‘Seven Guitars’

August Wilson’s ‘Seven Guitars’ takes place in the predominately black neighborhood of Red Hill in Pittsburgh, Pa. in 1948.
The play opens with six friends reminiscing after attending the funeral of their chart-topping, blues guitarist friend, Floyd ‘Schoolboy’ Barton. The body of the play is a flashback to the days leading up to Barton’s death.
Barton (Daren Herbert) is first seen trying to convince his ex-girlfriend, Vera Dotson (Angel Laketa Moore), to take him back after spending time in jail after being arrested for loitering.
Dotson is reluctant to take him back because of the pain she experienced when Herbert left her for another woman.
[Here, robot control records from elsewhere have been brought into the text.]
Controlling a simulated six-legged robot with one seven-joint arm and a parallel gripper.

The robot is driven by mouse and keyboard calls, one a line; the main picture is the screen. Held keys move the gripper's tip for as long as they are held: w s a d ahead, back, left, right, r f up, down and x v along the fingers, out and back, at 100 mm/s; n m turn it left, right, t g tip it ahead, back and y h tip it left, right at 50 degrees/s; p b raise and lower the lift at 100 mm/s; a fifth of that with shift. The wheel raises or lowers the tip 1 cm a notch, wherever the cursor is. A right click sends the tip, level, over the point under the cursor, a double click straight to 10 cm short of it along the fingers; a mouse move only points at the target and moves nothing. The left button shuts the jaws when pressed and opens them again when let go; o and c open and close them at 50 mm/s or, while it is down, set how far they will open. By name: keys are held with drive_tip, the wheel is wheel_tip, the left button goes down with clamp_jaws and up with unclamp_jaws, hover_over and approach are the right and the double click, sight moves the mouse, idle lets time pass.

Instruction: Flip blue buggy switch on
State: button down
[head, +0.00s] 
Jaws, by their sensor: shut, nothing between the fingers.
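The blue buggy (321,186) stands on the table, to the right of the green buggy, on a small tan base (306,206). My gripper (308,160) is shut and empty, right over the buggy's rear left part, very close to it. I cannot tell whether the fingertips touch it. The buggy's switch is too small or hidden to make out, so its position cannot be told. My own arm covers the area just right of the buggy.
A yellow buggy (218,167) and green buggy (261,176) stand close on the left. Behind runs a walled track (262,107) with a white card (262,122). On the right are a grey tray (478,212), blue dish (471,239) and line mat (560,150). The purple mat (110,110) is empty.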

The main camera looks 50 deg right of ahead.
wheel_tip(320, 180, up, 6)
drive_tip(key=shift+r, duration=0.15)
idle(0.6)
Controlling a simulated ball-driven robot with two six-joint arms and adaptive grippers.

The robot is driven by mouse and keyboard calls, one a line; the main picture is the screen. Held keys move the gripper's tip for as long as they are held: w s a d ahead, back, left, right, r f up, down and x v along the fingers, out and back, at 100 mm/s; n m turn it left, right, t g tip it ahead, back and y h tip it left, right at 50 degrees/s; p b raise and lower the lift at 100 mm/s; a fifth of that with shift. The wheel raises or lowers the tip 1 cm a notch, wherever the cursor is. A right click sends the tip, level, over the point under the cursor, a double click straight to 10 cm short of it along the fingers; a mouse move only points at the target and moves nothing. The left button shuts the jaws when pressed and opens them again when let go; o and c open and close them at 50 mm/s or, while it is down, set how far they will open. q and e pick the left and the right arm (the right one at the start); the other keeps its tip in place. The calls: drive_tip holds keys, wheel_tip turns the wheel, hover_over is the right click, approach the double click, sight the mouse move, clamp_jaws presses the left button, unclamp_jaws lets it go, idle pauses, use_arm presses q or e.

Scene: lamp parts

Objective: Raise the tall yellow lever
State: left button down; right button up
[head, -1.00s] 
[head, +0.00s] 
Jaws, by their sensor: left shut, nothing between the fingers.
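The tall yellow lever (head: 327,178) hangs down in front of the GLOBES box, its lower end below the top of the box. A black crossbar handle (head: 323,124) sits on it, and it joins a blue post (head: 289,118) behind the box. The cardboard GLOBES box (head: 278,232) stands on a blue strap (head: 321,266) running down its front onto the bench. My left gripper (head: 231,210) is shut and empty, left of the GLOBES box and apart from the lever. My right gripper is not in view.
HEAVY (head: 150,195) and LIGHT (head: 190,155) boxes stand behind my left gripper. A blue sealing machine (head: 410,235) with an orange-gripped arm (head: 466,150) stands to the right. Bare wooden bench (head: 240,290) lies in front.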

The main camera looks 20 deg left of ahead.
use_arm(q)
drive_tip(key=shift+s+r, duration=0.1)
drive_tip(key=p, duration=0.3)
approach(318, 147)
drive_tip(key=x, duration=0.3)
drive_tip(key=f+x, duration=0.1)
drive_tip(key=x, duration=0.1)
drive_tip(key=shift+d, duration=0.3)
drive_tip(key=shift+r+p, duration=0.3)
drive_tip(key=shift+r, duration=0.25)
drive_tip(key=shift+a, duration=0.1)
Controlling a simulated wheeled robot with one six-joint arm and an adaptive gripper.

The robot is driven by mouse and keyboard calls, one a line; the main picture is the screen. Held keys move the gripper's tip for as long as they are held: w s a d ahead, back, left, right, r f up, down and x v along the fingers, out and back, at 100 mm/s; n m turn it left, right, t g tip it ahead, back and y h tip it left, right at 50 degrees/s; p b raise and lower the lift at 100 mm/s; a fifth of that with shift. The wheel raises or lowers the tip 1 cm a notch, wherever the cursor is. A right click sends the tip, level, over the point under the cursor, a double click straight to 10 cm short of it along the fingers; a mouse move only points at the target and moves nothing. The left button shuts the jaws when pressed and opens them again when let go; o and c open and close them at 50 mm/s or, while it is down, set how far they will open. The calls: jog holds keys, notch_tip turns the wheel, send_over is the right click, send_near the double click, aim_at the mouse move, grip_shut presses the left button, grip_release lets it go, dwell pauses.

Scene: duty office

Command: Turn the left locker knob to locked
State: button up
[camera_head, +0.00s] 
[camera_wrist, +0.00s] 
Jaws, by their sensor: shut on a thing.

Moore delivers a moving performance as she conveys the suffering a woman experiences when she is abandoned by the man she loves.
Dotson’s neighbor is Louise (Michelle Cowin), a headstrong woman who possesses nurturing, motherly qualities. Her boarder is Hedley (Omar Ricks), a West-Indian butcher who kills and sells chickens right from his backyard. Ruby (Talia Thiesfield), who comes to live with Louise, is the sex-pot that every man is drawn to.
They are all friends with Canewell (Windell D. Middlebrooks), who plays the harmonica, and Red Carter (Charles Maceo Thornhill IV), who plays the drums. Both helped Barton produce his number-one hit, ‘That’s All Right.’
It is revealed that Barton is left penniless after his white producer swindles all the profits from his hit song. Meanwhile Barton tries to convince Canewell, Carter and Dotson to go back with him to Chicago to record more songs.
Although it is unclear why, everyone is against going back because they don’t want things to happen ‘like they did last time.’
Wilson, who was born Frederick August Kittle in 1945, has won two Pulitzer Prizes for drama. Directed by Eli Simon, this is the first of Wilson’s plays to be produced by the Claire Trevor School of the Arts. His work is known to chronicle the lives of African-Americans throughout the 20th century; ‘Seven Guitars’ represents their lives in the 1940s.
‘Seven Guitars’ is a musical play in a nontraditional musical way. Nearly every character has a chance to show off the talents of their vocal pipes through bits and pieces of song throughout the play.
Herbert performs a version of ‘The Lord’s Prayer’ so beautifully simple, sweet and sentimental that the audience hangs onto every note that comes out of his mouth.
With the snippets of music in each scene and the certain repeated phrases in the dialogue between characters, the play becomes a metered blues jam session.
With plans of demanding his share from his producer, Barton heads off to Chicago alone and reappears with more money than he can handle. Dotson then agrees to marry him and everything appears beyond perfect for Barton until his untimely death.
Wilson’s ‘Seven Guitars’ examines the struggles of African-Americans in a white man’s world, where life seems so hopeful and hopeless at the same time.
Ricks gave a riveting performance as Hedley, who gives insight into how a black men can be filled with so much bitterness, resentment and hate toward the white men who oppress him.
Through the characters of Hedley and Barton, Wilson shows how desperation to escape the white world can push a man beyond his limits.
Along with the racial conflicts, ‘Seven Guitars’ examines the conflicts and fluctuating dynamics between men and women.
Each character in the ‘Seven Guitars’ has an important story to tell, each revealing the struggles of the human spirit.
Not only were the actors convincing, but the set was just as authentic. The entire play takes place in the yard of the building where Louise, Hedley and Dotson live. If they weren’t real, like the live chickens or the meager dirt-filled garden, then they certainly seemed real, like the rusted tools and the crooked, wooden gate.
Just like a blues tune, the play had it’s own high and low points. It was filled with emotionally charged moments, where the audience was stunned silent at the superb acting. There were some light, humorous moments, which filled the theater with laughter. At the same time, there were some stagnant, lagging moments, which could have been cut or executed in a way that would not have audience members peeking at their watches to check the time.
Nonetheless, the audience seemed to be swept away as the second half of the play took speed, unfolding the actions that led to Barton’s death. But in the end, audience members forgave the actors for the uneventful moments and awarded them with a standing ovation.
Wilson’s ‘Seven Guitars’ opens one’s eyes to the conflicts of race, more specifically, it offers a glimpse of the struggle between white and black in the 1940s through the eyes of the African-Americans.
‘Seven Guitars’ will continue to run from Feb. 3 to Feb. 5.